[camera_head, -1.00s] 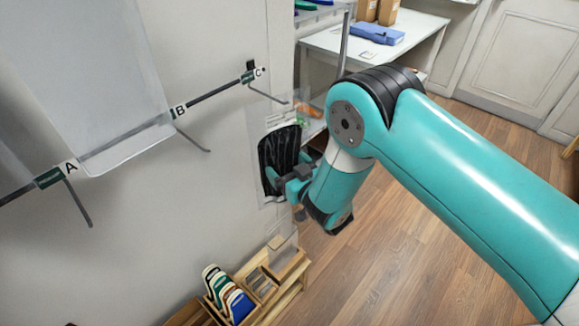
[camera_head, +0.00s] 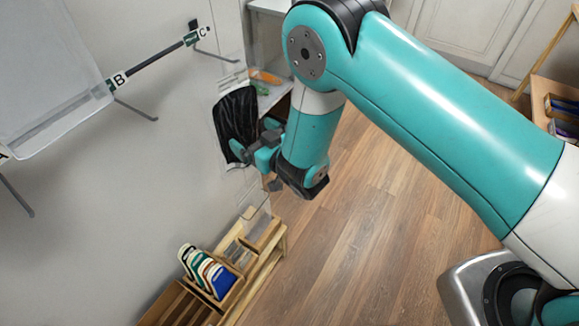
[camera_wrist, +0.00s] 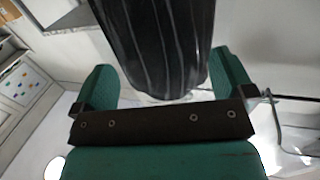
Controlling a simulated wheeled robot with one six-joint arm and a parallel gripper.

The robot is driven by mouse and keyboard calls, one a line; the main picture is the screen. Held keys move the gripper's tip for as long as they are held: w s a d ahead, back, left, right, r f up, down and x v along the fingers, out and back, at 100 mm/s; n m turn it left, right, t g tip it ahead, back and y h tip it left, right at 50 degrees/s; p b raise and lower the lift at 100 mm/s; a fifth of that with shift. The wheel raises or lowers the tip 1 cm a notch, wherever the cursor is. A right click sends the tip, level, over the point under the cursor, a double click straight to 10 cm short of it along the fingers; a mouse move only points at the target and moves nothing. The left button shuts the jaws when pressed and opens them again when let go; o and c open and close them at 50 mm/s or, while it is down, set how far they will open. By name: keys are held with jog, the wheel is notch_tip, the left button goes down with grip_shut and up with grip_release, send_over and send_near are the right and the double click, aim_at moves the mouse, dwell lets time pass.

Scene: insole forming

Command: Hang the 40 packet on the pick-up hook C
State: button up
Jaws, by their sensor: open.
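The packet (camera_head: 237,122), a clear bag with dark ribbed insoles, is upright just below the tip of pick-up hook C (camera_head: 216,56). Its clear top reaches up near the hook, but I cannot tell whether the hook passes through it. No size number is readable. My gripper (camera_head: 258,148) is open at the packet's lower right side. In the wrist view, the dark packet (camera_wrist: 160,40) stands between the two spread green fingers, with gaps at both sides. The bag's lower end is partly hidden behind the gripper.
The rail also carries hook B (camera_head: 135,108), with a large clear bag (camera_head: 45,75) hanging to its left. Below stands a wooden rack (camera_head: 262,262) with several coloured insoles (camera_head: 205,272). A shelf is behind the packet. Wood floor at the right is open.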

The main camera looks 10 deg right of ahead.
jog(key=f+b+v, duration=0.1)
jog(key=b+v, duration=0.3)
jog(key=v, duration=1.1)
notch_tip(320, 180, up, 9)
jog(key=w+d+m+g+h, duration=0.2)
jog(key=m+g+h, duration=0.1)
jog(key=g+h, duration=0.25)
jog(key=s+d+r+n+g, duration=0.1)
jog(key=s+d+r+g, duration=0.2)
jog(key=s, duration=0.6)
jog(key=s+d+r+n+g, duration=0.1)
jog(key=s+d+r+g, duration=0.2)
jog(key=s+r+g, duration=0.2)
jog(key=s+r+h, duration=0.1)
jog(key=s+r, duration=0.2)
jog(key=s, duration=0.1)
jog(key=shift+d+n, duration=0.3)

════

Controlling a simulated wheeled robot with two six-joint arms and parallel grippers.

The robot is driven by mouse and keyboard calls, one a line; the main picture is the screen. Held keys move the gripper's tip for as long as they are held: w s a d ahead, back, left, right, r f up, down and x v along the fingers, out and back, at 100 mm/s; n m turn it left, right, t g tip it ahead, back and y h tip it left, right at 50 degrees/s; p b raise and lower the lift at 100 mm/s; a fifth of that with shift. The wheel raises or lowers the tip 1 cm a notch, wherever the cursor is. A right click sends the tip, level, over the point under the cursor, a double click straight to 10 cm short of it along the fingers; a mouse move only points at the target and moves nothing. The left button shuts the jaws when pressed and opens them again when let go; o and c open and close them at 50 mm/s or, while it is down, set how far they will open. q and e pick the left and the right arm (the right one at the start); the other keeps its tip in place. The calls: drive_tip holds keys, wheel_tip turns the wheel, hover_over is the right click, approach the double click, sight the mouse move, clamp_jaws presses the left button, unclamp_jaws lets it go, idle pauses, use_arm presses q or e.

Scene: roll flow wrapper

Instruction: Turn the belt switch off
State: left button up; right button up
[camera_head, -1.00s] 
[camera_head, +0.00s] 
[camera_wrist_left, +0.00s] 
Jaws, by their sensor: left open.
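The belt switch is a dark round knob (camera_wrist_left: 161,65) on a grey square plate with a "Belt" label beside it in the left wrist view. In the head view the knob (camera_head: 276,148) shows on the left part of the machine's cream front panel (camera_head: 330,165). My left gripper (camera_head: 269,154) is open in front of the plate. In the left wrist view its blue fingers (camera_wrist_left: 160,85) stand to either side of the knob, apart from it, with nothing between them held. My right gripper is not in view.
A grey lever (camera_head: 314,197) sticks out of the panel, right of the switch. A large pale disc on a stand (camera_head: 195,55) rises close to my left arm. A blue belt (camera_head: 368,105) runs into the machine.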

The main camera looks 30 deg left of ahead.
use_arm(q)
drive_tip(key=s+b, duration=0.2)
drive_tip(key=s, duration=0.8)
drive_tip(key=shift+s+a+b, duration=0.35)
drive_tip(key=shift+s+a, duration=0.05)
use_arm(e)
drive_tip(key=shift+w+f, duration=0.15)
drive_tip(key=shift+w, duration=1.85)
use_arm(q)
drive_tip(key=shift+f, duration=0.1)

════

▶ [EXERCISE]
Look through the material and say how many lines hold "Scene". Give the number only.

▶ [RESULT OF THIS TASK]
2